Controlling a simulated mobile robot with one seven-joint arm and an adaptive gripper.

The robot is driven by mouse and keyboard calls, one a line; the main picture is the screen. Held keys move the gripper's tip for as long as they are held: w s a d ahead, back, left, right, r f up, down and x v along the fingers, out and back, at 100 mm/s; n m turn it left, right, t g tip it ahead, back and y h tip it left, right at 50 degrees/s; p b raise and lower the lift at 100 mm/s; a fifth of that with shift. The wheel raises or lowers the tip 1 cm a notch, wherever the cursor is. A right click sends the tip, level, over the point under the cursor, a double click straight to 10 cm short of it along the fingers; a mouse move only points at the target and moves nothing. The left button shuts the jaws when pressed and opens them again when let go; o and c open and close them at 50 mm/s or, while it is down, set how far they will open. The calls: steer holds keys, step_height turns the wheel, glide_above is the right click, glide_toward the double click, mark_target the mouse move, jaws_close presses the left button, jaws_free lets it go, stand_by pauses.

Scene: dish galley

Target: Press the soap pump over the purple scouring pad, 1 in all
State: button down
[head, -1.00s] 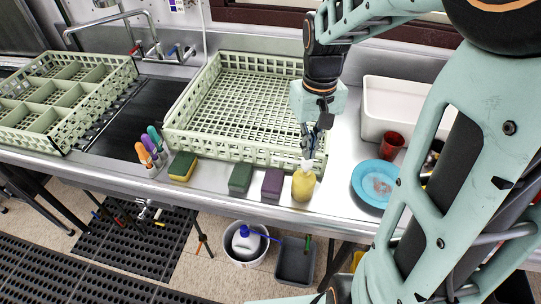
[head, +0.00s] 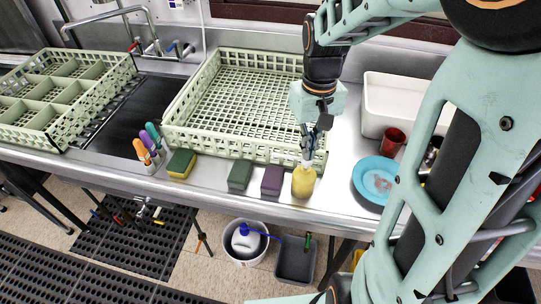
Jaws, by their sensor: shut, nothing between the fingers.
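The yellow soap bottle (head: 303,183) stands upright near the front edge of the steel counter, with a pale pump top. The purple scouring pad (head: 271,181) lies just left of it, apart from the bottle. My gripper (head: 308,158) is shut and empty, pointing down right at the pump top. Its fingertips appear to touch the top, which they partly hide. I cannot tell exactly how far the pump is pushed down, and no soap shows on the pad.
A dark green pad (head: 240,176) and a green-yellow sponge (head: 181,164) lie further left, near several coloured-handled tools (head: 146,147). A large green rack (head: 235,102) stands behind. A blue plate (head: 375,181), red cup (head: 392,142) and white bin (head: 399,101) are at right.

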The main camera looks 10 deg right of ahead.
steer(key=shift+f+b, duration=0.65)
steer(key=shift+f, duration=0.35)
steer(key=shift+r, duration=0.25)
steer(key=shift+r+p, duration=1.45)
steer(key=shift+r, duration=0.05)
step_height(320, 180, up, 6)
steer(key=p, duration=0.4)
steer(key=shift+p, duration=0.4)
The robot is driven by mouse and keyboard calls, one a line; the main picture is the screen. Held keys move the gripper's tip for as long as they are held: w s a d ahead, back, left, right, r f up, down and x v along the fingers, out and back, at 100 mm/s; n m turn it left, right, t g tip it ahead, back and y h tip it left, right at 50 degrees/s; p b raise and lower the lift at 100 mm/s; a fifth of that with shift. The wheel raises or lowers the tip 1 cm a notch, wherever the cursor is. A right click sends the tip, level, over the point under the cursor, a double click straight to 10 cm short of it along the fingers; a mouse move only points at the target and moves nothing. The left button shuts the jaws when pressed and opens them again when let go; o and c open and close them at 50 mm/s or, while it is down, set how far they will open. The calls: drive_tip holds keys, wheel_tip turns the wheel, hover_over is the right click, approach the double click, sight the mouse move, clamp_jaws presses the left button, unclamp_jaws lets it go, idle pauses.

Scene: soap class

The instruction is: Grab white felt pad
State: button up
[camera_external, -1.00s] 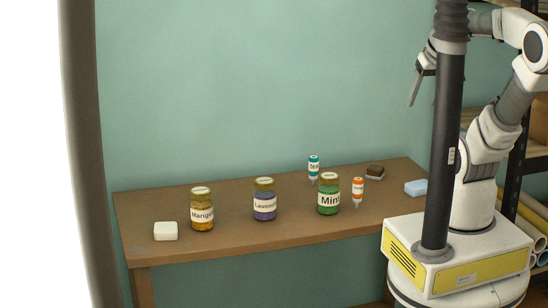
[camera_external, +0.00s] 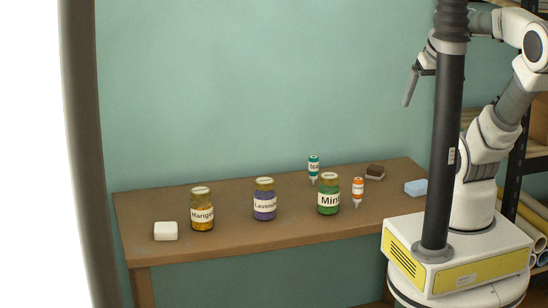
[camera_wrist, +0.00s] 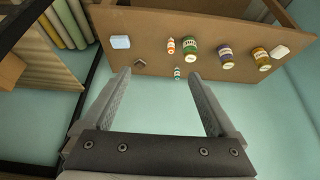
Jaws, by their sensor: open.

◆ **What to produce**:
Produce an exact copy of each line of data, skipping embedded images.

◆ **Reply to the task**:
Controlling a simulated mobile robot with one seven-joint arm and an adaptive gripper.

The robot is driven by mouse and keyboard calls, one a line; the main picture is the screen. Held keys move the gripper's tip for as long as they are held: w s a d ahead, back, left, right, r f up, down and x v along the fingers, out and back, at 100 mm/s; n m turn it left, right, t g tip it ahead, back and y h tip it left, right at 50 degrees/s; p b raise and lower the lift at 100 mm/s; a fifth of that with shift. The wheel raises or lowers the tip 1 cm a notch, wherever the cursor is. A right click sends the tip, level, over the point under the cursor, a double click straight to 10 cm short of it along the fingers; a mouse move only points at the target and moves nothing. The left button shuts the jaws when pressed and opens them again when let go; o and c open and close them at 50 mm/s or, while it is down, set how far they will open. The calls: steer holds keys, step_height turns the wheel, glide_above is the right click, glide_toward the double click, mark_target the mouse move, jaws_close presses the left button, jaws_free lets it go, stand_by pauses.

Scene: dish galley

Target: Press the soap pump over the purple scouring pad, 1 in all
State: button down
[head, -1.00s] 
[head, +0.00s] 
Jaws, by their sensor: shut, nothing between the fingers.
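The yellow soap bottle (head: 303,183) stands upright near the front edge of the steel counter, with a pale pump top. The purple scouring pad (head: 271,181) lies just left of it, apart from the bottle. My gripper (head: 308,158) is shut and empty, pointing down right at the pump top. Its fingertips appear to touch the top, which they partly hide. I cannot tell exactly how far the pump is pushed down, and no soap shows on the pad.
A dark green pad (head: 240,176) and a green-yellow sponge (head: 181,164) lie further left, near several coloured-handled tools (head: 146,147). A large green rack (head: 235,102) stands behind. A blue plate (head: 375,181), red cup (head: 392,142) and white bin (head: 399,101) are at right.

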The main camera looks 10 deg right of ahead.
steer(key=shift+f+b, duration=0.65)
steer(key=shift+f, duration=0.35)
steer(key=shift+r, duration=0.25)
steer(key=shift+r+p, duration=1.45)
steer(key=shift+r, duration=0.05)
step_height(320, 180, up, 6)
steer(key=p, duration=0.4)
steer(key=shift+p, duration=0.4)
The robot is driven by mouse and keyboard calls, one a line; the main picture is the screen. Held keys move the gripper's tip for as long as they are held: w s a d ahead, back, left, right, r f up, down and x v along the fingers, out and back, at 100 mm/s; n m turn it left, right, t g tip it ahead, back and y h tip it left, right at 50 degrees/s; p b raise and lower the lift at 100 mm/s; a fifth of that with shift. The wheel raises or lowers the tip 1 cm a notch, wherever the cursor is. A right click sends the tip, level, over the point under the cursor, a double click straight to 10 cm short of it along the fingers; a mouse move only points at the target and moves nothing. The left button shuts the jaws when pressed and opens them again when let go; o and c open and close them at 50 mm/s or, while it is down, set how far they will open. The calls: drive_tip holds keys, wheel_tip turns the wheel, hover_over is the right click, approach the double click, sight the mouse move, clamp_jaws presses the left button, unclamp_jaws lets it go, idle pauses.

Scene: soap class

The instruction is: Grab white felt pad
State: button up
[camera_external, -1.00s] 
[camera_external, +0.00s] 
[camera_wrist, +0.00s] 
Jaws, by their sensor: open.

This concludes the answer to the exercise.